*Input material:*

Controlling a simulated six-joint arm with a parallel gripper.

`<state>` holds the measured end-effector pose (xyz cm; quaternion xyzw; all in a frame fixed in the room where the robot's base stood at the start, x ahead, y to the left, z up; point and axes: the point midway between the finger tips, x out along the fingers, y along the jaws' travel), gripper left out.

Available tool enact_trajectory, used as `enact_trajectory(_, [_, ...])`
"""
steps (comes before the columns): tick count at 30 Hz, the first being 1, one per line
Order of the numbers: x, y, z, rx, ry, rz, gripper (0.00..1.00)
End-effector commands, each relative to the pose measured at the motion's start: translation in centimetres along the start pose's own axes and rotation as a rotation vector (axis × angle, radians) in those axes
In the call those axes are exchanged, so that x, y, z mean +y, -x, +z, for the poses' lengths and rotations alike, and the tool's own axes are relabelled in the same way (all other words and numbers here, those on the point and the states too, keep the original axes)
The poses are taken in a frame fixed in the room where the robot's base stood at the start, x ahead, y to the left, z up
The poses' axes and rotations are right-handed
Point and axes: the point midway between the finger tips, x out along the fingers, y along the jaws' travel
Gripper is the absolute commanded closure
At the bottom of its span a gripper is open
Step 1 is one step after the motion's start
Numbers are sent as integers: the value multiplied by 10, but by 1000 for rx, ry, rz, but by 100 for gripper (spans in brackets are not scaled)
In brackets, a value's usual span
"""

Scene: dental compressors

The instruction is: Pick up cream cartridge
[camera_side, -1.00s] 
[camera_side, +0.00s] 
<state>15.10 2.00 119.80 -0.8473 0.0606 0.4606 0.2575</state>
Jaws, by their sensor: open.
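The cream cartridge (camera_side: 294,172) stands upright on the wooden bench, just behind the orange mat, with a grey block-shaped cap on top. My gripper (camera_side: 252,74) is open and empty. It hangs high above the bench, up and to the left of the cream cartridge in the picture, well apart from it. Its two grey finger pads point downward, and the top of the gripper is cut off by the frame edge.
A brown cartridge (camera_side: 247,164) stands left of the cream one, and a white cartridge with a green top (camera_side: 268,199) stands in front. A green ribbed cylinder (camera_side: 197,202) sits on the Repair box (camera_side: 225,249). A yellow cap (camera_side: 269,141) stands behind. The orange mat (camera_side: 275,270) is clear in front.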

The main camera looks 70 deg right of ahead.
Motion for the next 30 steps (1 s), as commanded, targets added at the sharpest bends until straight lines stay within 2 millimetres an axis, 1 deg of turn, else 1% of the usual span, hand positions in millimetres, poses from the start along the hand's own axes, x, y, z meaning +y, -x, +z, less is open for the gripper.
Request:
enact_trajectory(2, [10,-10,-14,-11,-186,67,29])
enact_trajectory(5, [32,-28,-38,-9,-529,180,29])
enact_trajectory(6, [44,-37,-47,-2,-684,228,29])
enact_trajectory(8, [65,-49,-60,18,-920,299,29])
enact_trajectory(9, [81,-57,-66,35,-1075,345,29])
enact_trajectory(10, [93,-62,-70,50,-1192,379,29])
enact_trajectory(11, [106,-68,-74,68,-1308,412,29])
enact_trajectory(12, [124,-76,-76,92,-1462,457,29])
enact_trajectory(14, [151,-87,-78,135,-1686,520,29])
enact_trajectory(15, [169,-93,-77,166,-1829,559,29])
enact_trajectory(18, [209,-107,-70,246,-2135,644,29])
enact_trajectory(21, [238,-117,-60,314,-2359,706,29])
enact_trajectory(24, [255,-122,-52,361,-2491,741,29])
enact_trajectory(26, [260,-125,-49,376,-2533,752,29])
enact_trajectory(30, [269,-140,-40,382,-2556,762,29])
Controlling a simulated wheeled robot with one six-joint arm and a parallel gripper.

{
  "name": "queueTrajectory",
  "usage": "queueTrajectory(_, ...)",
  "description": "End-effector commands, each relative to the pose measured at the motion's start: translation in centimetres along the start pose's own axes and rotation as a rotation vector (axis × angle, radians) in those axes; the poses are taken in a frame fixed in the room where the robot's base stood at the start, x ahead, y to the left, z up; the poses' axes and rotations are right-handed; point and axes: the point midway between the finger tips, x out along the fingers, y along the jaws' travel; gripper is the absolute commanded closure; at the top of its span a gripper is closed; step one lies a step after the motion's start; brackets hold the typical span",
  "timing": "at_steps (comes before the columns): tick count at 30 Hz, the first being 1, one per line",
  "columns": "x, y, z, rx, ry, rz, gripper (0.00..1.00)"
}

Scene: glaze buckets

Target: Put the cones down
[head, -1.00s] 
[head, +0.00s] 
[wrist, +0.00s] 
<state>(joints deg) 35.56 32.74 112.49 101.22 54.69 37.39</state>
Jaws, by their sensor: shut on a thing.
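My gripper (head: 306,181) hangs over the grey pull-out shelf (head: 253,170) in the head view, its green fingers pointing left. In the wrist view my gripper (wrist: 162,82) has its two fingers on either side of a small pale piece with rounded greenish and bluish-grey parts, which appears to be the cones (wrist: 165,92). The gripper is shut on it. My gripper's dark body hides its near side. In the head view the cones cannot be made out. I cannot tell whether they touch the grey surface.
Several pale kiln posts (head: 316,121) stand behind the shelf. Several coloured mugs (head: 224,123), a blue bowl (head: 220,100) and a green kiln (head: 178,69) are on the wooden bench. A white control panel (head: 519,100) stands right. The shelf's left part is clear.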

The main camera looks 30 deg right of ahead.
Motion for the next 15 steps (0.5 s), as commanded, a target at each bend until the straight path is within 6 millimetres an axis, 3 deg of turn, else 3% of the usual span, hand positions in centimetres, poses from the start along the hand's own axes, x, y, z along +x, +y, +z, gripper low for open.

*What to produce:*
Locate each line with the word "main" and copy it.

*Written solution:*
The main camera looks 70 deg right of ahead.
The main camera looks 30 deg right of ahead.

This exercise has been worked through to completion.